* start *

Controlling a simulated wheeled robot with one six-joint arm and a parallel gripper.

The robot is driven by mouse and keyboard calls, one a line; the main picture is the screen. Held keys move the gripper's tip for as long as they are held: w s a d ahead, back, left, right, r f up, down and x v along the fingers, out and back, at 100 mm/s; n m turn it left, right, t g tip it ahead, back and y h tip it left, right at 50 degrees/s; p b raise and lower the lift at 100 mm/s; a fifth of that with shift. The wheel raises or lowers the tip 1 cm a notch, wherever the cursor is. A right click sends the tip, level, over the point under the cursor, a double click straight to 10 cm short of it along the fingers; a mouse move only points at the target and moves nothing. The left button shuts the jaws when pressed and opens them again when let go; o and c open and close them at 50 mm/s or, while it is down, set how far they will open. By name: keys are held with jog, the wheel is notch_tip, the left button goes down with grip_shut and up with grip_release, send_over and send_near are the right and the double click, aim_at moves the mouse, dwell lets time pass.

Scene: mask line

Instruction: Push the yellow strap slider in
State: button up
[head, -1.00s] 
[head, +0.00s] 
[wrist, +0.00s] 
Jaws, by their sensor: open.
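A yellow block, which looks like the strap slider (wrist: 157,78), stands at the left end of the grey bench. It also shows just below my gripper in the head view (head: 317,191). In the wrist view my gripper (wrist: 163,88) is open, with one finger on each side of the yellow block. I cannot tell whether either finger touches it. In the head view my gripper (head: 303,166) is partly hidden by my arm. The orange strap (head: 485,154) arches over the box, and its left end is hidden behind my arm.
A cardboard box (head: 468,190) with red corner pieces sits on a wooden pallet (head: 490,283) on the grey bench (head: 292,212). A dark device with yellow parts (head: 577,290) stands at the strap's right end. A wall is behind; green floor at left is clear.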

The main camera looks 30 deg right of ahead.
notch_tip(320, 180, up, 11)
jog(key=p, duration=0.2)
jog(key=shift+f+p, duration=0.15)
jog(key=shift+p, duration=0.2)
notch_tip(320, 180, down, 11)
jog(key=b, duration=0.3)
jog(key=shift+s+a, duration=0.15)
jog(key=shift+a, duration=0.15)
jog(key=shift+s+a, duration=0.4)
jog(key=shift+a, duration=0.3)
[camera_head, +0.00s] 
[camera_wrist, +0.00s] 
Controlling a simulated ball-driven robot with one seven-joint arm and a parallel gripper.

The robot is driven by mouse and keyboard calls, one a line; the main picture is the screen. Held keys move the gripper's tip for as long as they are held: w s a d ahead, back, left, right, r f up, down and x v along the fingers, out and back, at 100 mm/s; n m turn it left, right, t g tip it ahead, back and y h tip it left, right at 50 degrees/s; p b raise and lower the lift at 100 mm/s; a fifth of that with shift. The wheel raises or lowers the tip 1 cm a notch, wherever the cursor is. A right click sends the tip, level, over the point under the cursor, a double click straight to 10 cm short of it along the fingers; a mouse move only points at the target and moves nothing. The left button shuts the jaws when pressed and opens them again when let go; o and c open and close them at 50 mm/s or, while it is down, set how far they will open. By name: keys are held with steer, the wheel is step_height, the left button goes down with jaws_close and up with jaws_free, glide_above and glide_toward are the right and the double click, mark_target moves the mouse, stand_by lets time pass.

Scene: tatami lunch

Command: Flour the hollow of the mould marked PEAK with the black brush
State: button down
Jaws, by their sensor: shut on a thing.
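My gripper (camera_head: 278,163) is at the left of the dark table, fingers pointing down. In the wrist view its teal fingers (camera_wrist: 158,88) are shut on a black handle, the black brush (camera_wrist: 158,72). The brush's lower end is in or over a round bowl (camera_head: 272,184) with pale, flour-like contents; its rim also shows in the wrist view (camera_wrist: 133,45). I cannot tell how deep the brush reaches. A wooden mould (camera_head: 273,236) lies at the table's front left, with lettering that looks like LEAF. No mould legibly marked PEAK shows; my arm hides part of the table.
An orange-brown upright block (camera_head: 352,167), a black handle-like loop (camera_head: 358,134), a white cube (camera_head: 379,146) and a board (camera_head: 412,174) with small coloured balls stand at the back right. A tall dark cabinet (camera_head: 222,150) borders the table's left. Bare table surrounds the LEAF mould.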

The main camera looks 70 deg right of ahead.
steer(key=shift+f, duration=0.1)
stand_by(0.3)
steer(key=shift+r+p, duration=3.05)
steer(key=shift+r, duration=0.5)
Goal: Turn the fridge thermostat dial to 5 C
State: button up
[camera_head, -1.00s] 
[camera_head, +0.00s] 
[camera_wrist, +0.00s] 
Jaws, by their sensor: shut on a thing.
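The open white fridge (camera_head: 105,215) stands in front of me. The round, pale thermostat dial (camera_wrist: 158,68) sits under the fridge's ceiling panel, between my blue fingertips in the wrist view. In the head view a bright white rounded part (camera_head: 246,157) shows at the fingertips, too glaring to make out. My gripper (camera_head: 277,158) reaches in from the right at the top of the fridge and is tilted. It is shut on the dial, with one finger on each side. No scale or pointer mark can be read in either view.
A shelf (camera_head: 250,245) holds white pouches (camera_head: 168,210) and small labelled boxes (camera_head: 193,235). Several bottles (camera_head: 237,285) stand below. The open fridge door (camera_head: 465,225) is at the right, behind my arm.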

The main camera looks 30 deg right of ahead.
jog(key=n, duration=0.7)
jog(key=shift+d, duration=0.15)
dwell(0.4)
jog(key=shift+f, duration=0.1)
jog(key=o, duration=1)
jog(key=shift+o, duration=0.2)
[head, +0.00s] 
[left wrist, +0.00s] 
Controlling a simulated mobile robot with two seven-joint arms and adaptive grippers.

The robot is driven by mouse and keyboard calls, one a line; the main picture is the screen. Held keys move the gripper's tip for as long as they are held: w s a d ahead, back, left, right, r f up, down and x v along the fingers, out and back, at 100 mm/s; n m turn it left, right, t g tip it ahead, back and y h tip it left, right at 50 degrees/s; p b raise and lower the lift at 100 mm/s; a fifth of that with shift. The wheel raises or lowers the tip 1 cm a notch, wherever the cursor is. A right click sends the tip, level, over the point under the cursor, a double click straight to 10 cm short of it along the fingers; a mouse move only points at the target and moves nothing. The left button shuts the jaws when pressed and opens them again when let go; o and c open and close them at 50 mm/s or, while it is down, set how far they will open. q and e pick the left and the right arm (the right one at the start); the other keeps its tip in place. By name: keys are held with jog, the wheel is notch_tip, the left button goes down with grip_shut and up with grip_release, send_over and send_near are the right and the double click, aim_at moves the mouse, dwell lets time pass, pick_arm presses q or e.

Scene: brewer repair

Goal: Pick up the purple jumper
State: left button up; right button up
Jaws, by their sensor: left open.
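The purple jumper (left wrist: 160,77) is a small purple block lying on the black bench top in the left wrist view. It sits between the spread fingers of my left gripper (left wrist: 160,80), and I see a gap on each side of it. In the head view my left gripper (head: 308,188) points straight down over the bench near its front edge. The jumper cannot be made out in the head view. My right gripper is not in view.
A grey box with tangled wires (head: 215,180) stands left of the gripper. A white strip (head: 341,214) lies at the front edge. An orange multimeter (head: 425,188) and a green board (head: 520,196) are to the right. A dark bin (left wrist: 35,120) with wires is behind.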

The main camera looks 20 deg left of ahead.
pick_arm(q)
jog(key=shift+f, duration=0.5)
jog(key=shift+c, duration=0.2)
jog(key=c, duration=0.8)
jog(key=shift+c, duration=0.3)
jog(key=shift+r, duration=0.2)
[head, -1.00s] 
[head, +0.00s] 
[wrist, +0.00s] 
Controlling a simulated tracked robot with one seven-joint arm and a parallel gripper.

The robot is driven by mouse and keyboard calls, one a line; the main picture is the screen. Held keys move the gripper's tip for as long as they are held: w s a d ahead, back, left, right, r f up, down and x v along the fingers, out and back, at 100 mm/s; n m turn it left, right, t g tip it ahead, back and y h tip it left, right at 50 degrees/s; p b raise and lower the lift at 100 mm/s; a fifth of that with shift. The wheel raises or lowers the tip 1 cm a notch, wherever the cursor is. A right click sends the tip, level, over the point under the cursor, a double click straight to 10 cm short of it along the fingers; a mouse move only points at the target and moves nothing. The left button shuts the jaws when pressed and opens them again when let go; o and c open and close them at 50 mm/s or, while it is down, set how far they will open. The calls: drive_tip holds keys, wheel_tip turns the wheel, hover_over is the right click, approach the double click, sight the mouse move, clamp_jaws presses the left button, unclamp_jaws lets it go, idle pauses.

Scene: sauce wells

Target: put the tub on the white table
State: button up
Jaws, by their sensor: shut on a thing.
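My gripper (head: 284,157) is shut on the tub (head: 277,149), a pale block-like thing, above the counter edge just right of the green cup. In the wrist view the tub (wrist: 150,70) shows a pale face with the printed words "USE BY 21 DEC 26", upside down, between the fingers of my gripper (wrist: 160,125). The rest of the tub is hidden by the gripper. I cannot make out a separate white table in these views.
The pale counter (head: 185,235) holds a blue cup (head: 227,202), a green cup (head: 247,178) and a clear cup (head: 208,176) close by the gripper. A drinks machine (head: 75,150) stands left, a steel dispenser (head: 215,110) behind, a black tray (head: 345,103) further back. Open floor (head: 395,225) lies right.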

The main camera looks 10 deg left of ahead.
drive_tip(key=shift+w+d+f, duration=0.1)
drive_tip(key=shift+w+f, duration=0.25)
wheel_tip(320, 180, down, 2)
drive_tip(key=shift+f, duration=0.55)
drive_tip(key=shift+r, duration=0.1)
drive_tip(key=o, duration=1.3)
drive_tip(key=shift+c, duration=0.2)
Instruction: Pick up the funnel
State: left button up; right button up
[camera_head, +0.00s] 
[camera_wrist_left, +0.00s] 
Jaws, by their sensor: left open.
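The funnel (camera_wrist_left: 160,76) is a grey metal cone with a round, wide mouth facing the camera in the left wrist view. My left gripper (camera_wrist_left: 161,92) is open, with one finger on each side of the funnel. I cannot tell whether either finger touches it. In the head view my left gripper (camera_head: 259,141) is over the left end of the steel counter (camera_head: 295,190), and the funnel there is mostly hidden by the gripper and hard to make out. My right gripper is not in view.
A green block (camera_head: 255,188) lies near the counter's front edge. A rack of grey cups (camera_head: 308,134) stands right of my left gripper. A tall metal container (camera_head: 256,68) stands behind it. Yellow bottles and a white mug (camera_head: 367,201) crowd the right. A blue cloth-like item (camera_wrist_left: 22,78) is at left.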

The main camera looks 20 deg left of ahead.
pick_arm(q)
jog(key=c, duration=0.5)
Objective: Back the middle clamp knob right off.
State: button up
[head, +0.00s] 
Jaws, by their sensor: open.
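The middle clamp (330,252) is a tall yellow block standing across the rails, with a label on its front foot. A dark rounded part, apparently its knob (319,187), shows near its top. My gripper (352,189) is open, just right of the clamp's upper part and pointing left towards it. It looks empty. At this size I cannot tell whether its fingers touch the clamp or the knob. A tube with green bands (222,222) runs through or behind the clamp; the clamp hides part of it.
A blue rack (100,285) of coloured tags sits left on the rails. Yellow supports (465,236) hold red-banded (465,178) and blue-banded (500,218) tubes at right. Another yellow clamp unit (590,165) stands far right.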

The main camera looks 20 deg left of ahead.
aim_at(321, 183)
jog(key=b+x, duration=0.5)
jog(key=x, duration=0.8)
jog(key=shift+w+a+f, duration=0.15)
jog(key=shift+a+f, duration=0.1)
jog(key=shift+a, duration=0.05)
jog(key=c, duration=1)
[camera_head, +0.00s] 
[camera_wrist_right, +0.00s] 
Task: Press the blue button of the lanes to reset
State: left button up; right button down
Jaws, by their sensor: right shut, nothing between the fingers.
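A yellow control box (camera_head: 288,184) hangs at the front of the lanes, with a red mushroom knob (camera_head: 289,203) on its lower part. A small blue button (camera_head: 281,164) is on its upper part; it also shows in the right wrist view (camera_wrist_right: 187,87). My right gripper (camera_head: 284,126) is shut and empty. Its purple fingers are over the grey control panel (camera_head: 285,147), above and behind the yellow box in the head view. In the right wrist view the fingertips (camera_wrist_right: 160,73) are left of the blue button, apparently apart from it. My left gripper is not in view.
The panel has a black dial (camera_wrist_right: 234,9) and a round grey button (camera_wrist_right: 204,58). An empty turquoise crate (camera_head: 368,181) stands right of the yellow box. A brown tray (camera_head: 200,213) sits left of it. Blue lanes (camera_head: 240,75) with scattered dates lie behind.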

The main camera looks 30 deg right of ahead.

* end *

PROBLEM DESCRIPTION: Count the lines that include the word "Goal" and state the result as a bare number.

RESULT OF THE TASK: 2